Job | Below are several records. Retype exactly those lines running from the one with "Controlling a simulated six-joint" through the one with "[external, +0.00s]", end lines included, and no others.

Task data |
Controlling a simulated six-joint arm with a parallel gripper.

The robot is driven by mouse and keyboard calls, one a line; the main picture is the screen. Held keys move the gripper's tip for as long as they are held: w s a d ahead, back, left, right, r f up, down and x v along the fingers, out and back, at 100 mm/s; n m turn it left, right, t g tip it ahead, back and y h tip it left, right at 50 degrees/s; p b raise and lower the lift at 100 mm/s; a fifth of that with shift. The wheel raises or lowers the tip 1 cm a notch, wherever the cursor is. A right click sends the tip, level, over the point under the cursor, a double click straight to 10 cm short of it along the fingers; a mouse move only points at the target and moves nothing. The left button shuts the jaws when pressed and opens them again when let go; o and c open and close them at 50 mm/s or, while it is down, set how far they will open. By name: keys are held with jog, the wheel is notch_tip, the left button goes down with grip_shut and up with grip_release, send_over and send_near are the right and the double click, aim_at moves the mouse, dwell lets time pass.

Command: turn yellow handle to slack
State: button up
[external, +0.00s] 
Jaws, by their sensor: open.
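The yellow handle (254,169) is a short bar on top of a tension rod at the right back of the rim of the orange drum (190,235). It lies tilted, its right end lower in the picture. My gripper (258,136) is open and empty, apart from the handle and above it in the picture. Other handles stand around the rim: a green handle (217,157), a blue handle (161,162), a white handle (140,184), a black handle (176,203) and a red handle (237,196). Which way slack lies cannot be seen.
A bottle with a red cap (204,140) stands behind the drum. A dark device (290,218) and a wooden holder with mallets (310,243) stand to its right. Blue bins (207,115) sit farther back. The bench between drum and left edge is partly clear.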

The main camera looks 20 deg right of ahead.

...

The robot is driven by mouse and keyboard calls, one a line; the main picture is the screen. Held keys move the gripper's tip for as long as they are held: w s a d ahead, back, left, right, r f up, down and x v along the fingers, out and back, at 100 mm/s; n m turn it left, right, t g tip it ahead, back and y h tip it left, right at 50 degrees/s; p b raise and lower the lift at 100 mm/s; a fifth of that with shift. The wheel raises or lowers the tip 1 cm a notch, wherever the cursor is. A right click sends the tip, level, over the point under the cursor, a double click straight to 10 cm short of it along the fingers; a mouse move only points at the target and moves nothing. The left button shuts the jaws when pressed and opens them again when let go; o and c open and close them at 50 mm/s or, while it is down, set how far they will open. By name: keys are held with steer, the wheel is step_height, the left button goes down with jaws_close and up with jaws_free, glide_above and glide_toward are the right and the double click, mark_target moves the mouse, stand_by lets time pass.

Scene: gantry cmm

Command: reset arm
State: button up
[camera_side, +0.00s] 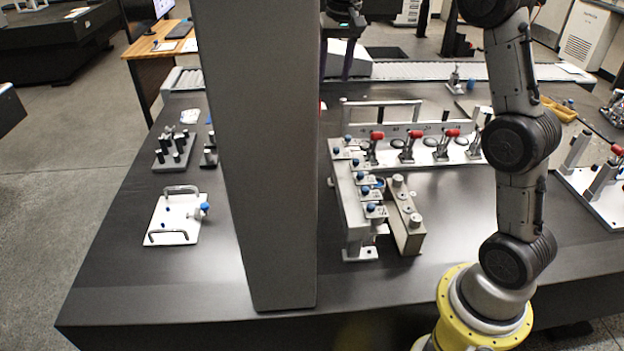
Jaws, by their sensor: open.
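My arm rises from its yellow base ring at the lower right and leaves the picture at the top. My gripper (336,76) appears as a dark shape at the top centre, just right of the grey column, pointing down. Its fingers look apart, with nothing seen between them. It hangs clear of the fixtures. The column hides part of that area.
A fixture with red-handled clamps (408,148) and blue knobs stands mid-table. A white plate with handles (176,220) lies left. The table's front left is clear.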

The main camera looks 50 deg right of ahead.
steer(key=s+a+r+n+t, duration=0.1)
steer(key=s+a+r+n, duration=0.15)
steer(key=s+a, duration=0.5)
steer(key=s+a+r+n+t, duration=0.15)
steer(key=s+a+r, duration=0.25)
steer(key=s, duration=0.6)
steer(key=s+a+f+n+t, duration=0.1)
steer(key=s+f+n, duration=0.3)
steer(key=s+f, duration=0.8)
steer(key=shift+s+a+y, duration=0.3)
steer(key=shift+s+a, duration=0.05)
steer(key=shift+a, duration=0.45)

--

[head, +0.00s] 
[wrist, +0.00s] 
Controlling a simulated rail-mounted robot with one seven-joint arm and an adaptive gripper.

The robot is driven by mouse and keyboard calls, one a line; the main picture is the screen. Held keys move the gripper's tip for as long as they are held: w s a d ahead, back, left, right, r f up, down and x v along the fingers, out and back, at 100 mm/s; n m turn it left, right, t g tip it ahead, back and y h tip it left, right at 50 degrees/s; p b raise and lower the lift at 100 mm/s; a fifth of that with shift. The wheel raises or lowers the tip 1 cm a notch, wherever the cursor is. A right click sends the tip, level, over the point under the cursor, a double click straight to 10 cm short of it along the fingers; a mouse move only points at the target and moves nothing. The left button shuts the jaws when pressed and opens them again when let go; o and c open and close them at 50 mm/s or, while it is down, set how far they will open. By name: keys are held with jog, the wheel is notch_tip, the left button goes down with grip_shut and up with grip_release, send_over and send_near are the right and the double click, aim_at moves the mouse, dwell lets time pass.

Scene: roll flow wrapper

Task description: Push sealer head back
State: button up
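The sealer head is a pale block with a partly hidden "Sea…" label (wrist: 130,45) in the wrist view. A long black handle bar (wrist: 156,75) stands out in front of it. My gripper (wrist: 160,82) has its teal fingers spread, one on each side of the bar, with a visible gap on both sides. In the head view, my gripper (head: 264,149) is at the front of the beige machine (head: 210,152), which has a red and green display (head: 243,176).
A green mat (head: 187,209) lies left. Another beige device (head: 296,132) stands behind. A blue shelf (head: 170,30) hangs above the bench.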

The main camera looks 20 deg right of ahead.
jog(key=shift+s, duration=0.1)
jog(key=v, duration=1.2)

Answer to the task |
Controlling a simulated six-joint arm with a parallel gripper.

The robot is driven by mouse and keyboard calls, one a line; the main picture is the screen. Held keys move the gripper's tip for as long as they are held: w s a d ahead, back, left, right, r f up, down and x v along the fingers, out and back, at 100 mm/s; n m turn it left, right, t g tip it ahead, back and y h tip it left, right at 50 degrees/s; p b raise and lower the lift at 100 mm/s; a fifth of that with shift. The wheel raises or lowers the tip 1 cm a notch, wherever the cursor is. A right click sends the tip, level, over the point under the cursor, a double click straight to 10 cm short of it along the fingers; a mouse move only points at the target and moves nothing. The left button shuts the jaws when pressed and opens them again when let go; o and c open and close them at 50 mm/s or, while it is down, set how far they will open. By name: keys are held with jog, the wheel is notch_tip, the left button goes down with grip_shut and up with grip_release, send_over and send_near are the right and the double click, aim_at moves the mouse, dwell lets time pass.

Command: turn yellow handle to slack
State: button up
[external, +0.00s] 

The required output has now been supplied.